This process is handled by running a signer and then subsequently conducting stacking operations as that signer.

Stacking and Signing

Stacking and signing are distinct actions, but both are necessary. Signers must stack their STX tokens, and you cannot stack STX without associated signing information. The nuance depends on solo vs delegated stacking.

Solo Stacking

If you are solo stacking, you have two options for signing.

Run your own signer

You can run your own signer by following the How to Run a Signer guide. This requires technical knowledge and resources for running a machine. See the guide for details.

Work with another signer

If you don't want to run your own signer, you can collaborate with another signer and include their signature in your stacking transactions.

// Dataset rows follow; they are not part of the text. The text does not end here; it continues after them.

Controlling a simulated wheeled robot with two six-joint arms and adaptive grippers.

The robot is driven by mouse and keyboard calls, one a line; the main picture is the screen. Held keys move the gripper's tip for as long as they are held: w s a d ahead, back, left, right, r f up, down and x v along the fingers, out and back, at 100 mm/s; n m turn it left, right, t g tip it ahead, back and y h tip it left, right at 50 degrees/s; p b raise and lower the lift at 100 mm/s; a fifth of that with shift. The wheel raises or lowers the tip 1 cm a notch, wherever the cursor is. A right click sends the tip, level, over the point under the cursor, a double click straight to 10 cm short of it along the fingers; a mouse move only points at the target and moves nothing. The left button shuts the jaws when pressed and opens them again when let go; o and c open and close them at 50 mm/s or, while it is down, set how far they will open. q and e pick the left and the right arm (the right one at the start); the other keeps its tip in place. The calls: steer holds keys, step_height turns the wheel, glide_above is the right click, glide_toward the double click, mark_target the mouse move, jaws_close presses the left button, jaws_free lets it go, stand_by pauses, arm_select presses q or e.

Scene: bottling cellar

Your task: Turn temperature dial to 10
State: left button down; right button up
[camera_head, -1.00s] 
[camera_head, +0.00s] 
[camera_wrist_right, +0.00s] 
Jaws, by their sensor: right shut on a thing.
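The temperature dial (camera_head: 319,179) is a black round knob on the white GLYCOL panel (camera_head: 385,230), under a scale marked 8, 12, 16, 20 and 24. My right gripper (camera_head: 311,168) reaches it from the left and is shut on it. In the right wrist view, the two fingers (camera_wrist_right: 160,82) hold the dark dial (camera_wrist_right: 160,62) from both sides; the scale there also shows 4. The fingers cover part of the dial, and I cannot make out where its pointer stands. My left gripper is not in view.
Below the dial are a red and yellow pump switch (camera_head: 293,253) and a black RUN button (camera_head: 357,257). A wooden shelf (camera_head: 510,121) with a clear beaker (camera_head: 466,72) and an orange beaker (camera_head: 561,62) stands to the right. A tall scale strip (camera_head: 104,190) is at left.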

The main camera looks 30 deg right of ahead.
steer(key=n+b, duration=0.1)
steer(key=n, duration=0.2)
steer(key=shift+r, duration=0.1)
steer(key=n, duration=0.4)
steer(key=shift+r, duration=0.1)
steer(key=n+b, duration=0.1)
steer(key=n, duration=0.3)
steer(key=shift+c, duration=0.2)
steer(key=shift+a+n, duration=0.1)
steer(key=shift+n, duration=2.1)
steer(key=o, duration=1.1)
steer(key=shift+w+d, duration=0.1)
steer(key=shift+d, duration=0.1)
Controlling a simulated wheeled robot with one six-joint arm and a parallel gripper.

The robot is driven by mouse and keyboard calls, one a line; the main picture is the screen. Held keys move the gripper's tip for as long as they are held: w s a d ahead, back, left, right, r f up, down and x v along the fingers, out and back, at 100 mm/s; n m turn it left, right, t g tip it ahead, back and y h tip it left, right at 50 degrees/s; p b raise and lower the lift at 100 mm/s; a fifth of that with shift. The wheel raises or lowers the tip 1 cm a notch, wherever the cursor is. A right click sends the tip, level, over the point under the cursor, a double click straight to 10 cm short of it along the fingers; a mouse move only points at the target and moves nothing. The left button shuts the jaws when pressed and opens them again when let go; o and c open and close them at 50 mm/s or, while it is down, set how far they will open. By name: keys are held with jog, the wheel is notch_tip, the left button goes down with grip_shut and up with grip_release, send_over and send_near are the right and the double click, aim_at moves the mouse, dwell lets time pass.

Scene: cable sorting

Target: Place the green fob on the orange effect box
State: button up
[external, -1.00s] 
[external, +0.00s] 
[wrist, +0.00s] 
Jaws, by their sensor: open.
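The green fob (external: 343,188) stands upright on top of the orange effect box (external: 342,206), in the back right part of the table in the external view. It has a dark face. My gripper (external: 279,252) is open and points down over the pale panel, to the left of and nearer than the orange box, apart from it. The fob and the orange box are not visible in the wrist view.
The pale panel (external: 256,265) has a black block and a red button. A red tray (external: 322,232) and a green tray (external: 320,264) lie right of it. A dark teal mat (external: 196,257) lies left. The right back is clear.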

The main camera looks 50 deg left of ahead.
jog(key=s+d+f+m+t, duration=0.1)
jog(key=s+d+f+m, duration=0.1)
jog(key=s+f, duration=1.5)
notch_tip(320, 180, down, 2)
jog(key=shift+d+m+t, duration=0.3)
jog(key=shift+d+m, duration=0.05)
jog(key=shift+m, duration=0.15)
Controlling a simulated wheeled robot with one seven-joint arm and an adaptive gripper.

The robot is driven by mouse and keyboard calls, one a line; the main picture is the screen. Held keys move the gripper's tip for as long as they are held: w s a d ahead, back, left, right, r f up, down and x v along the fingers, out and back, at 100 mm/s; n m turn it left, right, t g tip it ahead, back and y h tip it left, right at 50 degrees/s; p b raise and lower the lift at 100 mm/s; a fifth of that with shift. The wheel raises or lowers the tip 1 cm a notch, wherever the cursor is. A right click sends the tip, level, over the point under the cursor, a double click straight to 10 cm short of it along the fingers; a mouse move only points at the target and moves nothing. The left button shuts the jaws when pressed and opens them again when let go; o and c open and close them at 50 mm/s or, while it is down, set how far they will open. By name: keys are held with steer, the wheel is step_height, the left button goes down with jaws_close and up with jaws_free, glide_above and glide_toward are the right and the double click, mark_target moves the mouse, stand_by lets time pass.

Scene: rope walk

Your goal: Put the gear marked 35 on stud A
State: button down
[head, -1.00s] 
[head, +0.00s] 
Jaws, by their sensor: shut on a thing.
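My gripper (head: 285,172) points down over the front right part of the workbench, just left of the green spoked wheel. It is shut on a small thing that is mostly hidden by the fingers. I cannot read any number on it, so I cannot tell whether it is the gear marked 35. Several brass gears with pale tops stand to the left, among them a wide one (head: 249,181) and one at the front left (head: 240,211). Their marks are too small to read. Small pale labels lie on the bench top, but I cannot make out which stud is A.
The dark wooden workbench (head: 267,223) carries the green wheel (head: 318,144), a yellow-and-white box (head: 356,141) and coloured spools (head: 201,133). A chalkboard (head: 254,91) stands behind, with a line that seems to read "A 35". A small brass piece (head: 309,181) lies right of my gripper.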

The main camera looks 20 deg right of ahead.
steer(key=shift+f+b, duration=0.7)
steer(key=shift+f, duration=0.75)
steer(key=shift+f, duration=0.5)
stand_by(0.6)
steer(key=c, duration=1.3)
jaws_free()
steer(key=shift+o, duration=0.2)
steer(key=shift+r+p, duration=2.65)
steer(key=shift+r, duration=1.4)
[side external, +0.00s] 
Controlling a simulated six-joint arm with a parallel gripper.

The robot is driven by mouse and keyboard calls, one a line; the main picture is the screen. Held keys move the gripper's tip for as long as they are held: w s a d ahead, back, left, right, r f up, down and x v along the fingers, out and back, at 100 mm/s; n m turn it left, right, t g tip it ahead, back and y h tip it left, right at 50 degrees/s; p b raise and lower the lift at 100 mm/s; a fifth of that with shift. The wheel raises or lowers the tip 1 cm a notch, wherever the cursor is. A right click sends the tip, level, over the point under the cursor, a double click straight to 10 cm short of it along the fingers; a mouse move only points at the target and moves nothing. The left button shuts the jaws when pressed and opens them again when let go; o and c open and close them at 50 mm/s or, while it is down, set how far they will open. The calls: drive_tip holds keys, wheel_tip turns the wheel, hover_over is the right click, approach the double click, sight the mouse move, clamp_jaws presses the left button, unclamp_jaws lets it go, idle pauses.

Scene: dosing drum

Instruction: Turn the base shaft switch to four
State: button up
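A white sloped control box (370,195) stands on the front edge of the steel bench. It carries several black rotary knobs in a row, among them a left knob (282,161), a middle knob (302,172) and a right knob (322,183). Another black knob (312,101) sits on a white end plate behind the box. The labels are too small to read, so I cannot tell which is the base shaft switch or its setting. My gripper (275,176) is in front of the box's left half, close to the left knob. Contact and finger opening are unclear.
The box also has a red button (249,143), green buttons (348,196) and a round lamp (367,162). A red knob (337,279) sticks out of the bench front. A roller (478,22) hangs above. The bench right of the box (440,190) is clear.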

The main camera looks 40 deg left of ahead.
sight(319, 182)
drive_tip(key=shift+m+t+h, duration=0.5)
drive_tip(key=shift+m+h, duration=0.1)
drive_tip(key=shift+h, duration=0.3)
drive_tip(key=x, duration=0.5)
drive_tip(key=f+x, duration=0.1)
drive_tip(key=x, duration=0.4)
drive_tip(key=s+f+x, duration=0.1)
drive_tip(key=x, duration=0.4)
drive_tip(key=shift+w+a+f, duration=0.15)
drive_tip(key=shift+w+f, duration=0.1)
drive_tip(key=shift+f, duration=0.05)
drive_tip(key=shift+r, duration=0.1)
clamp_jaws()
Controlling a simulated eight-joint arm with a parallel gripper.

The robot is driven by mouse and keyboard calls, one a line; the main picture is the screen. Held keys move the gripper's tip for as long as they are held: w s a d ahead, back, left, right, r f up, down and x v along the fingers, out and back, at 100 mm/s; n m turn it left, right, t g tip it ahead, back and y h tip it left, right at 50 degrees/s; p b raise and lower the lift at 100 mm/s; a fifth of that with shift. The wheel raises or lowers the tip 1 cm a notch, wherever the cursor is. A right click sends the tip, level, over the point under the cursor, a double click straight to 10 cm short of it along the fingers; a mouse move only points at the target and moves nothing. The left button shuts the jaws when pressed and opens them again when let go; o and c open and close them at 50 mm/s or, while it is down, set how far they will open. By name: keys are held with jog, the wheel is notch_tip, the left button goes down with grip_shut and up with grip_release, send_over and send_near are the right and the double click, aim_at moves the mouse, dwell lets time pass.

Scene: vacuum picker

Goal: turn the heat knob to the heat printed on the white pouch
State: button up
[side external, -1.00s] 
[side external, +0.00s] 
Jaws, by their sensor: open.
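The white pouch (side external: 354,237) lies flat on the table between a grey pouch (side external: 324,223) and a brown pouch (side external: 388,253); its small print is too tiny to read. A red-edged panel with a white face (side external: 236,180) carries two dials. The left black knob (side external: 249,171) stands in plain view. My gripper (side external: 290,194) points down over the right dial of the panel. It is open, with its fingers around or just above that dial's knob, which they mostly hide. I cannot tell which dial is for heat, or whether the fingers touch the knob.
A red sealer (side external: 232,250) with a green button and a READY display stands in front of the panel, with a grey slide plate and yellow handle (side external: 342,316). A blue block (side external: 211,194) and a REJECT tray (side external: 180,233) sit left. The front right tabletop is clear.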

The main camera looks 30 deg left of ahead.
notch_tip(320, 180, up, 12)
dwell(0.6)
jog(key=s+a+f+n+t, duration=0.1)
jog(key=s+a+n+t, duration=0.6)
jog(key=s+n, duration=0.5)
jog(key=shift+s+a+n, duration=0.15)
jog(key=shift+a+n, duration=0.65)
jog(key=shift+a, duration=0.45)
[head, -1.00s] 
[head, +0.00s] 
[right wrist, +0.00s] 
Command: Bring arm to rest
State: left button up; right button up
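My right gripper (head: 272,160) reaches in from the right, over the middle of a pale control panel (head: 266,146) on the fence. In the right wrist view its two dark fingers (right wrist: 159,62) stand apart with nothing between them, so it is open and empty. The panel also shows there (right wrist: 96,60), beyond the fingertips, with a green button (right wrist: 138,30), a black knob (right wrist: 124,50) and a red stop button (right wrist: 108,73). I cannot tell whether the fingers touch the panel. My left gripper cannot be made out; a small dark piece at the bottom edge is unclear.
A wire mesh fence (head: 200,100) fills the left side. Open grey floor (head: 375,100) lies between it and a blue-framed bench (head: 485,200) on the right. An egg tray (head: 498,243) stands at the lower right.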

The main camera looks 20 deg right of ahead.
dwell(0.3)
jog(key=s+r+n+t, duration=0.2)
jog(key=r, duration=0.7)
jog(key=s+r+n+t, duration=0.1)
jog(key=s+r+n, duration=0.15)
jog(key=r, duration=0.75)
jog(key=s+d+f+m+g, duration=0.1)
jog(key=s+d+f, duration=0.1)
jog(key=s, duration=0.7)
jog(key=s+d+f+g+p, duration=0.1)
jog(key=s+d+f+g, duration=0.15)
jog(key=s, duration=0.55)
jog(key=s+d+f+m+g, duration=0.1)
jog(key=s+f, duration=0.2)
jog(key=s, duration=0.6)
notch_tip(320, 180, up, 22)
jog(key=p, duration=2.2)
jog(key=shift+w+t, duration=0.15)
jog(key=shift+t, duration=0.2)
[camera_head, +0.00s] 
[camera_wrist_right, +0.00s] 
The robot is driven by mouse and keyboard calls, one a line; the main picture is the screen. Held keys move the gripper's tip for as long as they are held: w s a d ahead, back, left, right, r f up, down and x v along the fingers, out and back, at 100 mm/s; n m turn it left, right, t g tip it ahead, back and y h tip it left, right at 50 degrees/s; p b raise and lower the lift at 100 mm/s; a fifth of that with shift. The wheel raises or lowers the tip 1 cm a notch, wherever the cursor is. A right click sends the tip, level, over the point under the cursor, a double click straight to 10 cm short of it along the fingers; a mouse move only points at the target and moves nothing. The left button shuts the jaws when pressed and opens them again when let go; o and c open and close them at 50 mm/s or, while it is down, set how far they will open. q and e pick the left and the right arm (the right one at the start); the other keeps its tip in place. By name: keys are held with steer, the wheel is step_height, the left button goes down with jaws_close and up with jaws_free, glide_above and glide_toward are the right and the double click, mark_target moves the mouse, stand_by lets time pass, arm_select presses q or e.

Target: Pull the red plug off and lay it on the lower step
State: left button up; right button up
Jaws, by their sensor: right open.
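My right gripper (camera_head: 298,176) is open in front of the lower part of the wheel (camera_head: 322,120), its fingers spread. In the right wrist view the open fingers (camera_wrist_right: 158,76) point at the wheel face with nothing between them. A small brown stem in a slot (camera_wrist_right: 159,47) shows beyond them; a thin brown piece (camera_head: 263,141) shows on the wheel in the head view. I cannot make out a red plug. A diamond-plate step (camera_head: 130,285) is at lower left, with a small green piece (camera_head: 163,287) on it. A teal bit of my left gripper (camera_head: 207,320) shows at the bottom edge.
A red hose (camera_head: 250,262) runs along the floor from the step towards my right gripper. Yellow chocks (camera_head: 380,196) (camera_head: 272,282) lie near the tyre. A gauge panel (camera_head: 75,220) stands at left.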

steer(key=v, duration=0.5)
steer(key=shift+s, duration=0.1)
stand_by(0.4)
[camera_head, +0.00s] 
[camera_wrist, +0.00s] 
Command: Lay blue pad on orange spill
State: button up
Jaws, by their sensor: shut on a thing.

Details on how to do this are in the Stack STX guide.

Delegated Stacking

If you delegate your STX to a pool operator, you do not need to run a signer. The pool operator conducts the actual stacking transaction and is responsible for running the signer.

If you are a pool operator, see the operate-a-pool guide.

How and Where to Stack

Options for stacking include solo stacking, participating in a pool, using an exchange, and liquid stacking. The Stacks website has a stacking page describing these options.

For detailed instructions on how to stack, see the Stack STX guides.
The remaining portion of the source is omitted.